The Arabist

The Arabist

By Issandr El Amrani and friends.

Netanyahu on "Arab demographic threat"

Benyamin Netanyahu has pitched in his two cents in the growing debate on the Israeli right over the demographic threat that Palestinians both inside and outside Israel present:


Netanyahu added that Israel does not face a demographic threat from the Palestinians who will be under Palestinian control and will enjoy "self determination" in the future, but rather faces a threat from the Israeli Arab population. He believes that it is of the utmost importance to maintain the Jewish majority in the country and for this the economy must be improved to encourage more Jews to immigrate from the Diaspora and improve the education of "Jew and
Arab, boy and girl, man and woman." Netanyahu warned that should the Israeli Arab sector grow to 35-40 percent of the population, Israel will become a bi-national country.

MK Ahmed Tibi (Hadash) said in response to Netanyahu's comments that "the day is not far off when Netanyahu and his cohorts will put up roadblocks at the entrances to Arab villages to tie Arab women's tubes and spray us with spermicide."

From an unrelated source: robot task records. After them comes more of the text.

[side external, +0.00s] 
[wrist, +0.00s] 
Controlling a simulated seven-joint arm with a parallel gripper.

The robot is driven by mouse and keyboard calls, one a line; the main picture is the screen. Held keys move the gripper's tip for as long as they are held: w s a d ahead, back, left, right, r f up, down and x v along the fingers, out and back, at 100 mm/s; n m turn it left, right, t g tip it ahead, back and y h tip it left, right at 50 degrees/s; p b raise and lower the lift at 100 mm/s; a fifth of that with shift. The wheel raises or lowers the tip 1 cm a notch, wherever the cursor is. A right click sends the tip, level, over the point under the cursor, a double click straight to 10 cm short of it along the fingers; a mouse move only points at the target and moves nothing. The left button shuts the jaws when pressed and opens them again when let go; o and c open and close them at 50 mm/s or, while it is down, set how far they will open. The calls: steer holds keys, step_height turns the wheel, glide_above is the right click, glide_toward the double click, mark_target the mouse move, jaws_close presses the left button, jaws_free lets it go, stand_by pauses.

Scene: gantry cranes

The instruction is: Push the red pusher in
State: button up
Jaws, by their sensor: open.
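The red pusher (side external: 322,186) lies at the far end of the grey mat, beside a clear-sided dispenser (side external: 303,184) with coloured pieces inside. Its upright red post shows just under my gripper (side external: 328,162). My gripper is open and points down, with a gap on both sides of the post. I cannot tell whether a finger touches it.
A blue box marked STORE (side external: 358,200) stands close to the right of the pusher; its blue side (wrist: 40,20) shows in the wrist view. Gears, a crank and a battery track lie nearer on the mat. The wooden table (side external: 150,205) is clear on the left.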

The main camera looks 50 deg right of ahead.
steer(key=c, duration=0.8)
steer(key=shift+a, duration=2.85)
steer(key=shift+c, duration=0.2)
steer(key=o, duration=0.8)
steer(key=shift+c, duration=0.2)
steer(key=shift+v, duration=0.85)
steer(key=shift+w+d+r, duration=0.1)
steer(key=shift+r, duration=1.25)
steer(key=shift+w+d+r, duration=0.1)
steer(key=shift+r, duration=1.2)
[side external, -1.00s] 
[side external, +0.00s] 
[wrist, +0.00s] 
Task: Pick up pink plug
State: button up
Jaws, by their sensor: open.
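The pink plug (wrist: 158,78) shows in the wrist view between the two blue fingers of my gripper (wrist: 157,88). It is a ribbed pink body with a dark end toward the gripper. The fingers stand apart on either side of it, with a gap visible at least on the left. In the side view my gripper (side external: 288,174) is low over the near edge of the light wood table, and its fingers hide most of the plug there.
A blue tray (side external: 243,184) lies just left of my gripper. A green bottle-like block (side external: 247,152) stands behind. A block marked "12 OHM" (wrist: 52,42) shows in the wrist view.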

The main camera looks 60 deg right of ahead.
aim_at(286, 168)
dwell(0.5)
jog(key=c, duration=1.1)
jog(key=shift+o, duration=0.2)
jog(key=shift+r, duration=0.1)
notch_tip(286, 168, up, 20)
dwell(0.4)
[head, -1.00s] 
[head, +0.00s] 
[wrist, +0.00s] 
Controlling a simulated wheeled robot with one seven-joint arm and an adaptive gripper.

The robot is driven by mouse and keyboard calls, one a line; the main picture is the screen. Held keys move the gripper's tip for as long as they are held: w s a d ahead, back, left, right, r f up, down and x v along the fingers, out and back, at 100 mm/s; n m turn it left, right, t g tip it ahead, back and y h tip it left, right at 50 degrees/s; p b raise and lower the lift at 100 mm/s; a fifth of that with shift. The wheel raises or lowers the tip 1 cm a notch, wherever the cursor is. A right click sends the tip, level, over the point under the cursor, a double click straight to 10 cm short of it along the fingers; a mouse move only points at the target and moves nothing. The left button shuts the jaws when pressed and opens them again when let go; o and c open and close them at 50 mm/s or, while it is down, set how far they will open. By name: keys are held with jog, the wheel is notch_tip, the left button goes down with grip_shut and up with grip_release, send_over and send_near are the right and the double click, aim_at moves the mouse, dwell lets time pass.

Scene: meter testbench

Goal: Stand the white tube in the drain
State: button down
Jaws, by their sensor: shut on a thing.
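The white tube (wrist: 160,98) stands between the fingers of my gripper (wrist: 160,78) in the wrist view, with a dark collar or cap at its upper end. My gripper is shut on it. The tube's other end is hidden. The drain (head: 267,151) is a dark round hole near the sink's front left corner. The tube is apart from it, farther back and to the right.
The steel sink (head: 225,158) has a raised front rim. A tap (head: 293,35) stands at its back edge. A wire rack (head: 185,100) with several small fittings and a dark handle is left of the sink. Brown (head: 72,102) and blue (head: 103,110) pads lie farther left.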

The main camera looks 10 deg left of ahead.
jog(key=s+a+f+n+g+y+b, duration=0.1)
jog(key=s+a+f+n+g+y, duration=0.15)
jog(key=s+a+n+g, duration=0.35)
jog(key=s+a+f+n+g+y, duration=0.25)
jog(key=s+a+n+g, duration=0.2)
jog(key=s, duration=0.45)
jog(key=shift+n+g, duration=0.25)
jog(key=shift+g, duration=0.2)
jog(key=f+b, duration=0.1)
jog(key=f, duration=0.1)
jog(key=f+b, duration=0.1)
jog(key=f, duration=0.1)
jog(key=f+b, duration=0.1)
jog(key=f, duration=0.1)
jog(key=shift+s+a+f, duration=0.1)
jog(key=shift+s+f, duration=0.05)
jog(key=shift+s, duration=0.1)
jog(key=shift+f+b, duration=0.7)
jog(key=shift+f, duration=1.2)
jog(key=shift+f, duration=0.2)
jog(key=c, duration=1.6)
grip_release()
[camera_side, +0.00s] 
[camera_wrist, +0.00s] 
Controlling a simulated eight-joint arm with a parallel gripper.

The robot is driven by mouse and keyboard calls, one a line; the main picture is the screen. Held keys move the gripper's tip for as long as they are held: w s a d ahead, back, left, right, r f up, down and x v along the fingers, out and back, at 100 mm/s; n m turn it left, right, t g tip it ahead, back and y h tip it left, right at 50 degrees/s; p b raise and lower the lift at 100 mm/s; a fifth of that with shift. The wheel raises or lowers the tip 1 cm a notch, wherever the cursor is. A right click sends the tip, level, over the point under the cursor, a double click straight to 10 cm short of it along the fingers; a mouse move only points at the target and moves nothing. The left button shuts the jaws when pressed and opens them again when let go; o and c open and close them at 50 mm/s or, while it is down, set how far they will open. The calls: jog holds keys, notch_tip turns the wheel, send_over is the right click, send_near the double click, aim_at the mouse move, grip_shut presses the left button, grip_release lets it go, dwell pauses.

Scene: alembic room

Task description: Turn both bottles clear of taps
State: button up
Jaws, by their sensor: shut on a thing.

There has been a number of articles discussing Olmert's suggestion of a unilateral withdrawal (a concept that was the campaign platform of the Labor Party in the last election) in the Israeli press lately. But this analysis vy Zvi Bar'el says there is no real intention of ending the occupation to solve the demographic threat and that the fence may not be what it
seems.


Since the elections you can hardly find a settler who will talk against the fence. In short order they understood that it's not a security fence, and certainly not a fence that will protect them, but an original political creation: the de facto slicing up of the West Bank into cantons surrounded by fences. No one knows where the fence starts and where it ends, who's inside and who's outside. There is only one thing that's obvious to anyone who looks at its route: a Palestinian state cannot be established inside these compounds.